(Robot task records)
━━━━━━━━━━━━━━━━━━━━━━━━━━━━━━
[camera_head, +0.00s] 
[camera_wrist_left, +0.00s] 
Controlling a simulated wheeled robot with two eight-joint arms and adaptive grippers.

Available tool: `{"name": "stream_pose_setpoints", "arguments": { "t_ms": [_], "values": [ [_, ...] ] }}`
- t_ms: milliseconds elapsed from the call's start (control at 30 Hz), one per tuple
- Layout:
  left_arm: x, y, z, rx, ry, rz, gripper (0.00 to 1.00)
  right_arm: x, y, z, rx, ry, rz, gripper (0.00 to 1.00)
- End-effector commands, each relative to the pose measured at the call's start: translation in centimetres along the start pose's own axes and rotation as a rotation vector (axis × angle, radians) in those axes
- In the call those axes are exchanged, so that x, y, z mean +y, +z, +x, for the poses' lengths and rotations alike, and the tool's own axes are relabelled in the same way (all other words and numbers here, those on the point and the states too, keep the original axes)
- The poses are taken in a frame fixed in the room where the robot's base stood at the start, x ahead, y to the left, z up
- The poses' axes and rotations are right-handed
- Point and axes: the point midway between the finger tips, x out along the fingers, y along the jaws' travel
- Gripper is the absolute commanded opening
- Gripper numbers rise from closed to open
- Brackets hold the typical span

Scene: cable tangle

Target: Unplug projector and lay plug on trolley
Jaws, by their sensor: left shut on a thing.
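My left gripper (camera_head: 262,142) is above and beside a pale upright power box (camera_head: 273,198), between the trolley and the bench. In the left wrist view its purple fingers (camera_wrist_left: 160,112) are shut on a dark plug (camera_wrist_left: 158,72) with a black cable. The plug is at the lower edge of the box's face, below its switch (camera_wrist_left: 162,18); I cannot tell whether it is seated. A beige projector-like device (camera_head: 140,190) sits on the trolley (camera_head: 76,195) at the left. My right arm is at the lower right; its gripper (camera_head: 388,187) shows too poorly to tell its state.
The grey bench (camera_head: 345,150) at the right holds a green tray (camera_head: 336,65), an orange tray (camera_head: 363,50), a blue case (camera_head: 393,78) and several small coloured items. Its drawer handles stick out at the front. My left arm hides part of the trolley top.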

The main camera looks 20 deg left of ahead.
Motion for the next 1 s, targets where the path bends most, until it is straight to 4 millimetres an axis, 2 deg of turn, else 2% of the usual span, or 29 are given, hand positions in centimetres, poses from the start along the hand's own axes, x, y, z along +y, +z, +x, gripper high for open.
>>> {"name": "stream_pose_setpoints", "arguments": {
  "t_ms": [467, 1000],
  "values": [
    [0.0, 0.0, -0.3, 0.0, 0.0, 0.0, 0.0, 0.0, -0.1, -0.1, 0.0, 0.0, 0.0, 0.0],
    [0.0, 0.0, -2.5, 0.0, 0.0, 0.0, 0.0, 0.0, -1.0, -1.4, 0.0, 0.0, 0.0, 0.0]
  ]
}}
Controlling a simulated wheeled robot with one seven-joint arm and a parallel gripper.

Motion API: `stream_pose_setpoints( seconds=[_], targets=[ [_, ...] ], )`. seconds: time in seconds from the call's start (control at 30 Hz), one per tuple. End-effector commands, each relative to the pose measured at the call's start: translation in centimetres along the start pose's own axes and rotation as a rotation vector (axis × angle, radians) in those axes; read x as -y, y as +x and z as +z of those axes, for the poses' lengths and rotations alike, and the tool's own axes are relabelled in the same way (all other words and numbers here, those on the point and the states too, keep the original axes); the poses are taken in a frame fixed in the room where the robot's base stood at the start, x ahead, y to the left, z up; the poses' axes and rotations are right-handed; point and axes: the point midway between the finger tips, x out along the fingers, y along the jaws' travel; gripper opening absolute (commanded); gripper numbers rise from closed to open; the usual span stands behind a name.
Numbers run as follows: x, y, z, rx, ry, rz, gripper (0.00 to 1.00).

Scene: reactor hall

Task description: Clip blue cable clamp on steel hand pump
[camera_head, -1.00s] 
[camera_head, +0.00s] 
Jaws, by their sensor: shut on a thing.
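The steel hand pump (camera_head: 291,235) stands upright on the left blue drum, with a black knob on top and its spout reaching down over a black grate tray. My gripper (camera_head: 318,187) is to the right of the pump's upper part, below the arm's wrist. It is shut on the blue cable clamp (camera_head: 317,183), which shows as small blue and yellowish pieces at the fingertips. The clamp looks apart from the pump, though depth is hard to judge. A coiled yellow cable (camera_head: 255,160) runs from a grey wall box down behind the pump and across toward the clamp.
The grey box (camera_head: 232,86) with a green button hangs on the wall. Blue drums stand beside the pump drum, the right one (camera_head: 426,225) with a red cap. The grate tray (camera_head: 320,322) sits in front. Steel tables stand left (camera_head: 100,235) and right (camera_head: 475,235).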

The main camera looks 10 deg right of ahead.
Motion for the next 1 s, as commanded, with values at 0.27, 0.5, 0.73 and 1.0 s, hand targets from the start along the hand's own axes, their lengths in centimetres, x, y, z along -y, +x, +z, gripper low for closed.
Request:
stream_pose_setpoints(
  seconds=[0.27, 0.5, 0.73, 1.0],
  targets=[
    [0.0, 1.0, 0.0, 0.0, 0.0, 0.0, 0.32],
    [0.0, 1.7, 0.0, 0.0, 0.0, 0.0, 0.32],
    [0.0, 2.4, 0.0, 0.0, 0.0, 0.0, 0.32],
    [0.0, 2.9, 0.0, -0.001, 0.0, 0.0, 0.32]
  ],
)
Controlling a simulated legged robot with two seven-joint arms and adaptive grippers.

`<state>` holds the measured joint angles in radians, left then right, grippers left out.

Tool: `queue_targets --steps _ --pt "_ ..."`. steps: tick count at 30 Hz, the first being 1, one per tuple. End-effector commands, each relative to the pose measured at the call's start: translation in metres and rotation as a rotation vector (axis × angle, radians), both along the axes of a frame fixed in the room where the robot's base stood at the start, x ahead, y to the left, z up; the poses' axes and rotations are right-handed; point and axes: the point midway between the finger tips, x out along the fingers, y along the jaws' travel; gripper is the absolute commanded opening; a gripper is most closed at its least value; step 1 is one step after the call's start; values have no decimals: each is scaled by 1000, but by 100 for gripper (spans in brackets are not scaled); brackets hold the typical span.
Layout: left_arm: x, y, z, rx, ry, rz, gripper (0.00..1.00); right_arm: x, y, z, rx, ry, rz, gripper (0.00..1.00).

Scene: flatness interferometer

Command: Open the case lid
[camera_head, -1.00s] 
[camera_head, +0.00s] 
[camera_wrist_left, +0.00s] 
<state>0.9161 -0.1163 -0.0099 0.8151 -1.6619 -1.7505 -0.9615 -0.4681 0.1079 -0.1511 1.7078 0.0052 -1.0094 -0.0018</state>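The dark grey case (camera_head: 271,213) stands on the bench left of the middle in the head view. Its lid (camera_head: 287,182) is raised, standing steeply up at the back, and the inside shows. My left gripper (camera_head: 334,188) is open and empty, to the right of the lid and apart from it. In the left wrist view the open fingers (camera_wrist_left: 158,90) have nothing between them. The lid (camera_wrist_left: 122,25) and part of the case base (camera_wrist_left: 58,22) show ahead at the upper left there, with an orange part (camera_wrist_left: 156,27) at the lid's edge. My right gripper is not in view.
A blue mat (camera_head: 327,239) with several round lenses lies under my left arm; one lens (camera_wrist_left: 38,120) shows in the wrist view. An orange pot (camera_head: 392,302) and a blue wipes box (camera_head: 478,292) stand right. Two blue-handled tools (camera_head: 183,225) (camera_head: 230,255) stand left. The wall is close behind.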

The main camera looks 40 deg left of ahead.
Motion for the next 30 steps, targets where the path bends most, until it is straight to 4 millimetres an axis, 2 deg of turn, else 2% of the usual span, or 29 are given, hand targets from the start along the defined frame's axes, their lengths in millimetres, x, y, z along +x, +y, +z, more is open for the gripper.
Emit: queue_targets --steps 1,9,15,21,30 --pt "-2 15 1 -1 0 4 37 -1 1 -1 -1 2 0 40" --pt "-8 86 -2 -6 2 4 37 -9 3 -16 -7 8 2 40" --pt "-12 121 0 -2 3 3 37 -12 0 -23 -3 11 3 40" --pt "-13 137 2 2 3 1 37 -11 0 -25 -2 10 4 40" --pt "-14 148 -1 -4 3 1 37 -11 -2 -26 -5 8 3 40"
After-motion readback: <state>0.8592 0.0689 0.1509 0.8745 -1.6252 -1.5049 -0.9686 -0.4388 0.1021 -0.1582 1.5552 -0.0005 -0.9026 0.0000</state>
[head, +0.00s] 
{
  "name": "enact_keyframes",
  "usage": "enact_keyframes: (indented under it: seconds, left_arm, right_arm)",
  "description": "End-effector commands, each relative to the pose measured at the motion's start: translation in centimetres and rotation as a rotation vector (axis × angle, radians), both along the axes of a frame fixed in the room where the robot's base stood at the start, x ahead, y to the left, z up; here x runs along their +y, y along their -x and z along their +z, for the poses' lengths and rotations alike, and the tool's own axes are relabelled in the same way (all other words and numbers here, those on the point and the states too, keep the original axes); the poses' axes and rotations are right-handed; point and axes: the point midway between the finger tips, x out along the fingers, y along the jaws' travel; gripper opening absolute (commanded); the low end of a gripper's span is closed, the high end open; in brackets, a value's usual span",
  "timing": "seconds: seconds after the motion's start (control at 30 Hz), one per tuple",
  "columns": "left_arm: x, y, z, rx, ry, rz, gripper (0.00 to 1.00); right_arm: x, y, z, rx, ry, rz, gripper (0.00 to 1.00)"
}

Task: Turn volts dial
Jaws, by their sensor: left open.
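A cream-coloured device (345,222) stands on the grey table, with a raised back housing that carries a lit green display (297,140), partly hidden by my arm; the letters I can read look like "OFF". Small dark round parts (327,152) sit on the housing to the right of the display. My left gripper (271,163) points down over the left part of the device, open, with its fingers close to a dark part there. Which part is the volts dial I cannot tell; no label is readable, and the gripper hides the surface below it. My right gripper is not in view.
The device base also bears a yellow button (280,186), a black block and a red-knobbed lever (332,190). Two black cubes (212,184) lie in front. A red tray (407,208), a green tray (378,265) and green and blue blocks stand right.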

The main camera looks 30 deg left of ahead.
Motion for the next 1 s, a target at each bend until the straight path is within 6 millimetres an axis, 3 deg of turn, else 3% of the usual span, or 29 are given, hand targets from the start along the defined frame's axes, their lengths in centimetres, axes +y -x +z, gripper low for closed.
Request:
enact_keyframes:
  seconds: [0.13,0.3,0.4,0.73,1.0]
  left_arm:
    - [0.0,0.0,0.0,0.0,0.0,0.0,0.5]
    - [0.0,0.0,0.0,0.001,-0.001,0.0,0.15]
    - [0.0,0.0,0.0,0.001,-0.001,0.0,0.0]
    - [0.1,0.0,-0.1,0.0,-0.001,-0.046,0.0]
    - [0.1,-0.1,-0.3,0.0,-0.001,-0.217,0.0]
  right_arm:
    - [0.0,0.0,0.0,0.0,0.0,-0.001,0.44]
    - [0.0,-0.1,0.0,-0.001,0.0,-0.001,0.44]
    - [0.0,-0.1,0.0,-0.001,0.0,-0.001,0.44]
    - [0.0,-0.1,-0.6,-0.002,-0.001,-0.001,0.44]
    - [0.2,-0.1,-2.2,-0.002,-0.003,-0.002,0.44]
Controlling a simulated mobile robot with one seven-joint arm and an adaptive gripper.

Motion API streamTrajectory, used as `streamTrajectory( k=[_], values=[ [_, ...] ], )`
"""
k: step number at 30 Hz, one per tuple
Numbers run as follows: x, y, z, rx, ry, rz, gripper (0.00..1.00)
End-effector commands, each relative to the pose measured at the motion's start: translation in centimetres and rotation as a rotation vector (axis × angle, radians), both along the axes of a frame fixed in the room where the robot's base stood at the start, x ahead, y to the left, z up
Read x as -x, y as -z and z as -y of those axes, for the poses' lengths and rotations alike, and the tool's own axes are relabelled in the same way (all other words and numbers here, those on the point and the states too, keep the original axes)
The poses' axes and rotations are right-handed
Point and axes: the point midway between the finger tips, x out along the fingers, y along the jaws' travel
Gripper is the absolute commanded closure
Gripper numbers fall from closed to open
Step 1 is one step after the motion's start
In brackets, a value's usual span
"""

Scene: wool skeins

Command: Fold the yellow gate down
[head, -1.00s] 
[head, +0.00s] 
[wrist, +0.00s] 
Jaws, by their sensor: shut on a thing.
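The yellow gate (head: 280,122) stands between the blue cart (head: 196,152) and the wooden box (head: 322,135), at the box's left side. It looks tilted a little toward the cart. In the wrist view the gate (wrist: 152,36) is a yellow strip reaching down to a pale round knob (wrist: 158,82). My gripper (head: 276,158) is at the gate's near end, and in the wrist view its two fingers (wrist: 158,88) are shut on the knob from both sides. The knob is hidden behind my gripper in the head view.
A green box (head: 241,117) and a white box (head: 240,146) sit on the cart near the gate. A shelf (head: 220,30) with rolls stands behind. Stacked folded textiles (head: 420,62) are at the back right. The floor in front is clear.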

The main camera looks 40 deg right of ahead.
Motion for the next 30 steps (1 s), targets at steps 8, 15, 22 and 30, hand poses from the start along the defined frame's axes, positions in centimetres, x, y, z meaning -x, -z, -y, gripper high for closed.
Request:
━━━━━━━━━━━━━━━━━━━━━━━━━━━━━━
• **Stated goal**: Select from the material above each line in which the string "bends" appears, and list those lines.

• **Solution for this task**:
Motion for the next 1 s, targets where the path bends most, until it is straight to 4 millimetres an axis, 2 deg of turn, else 2% of the usual span, or 29 are given, hand positions in centimetres, poses from the start along the hand's own axes, x, y, z along +y, +z, +x, gripper high for open.
Motion for the next 30 steps, targets where the path bends most, until it is straight to 4 millimetres an axis, 2 deg of turn, else 2% of the usual span, or 29 are given, hand targets from the start along the defined frame's axes, their lengths in millimetres, x, y, z along +x, +y, +z, more is open for the gripper.

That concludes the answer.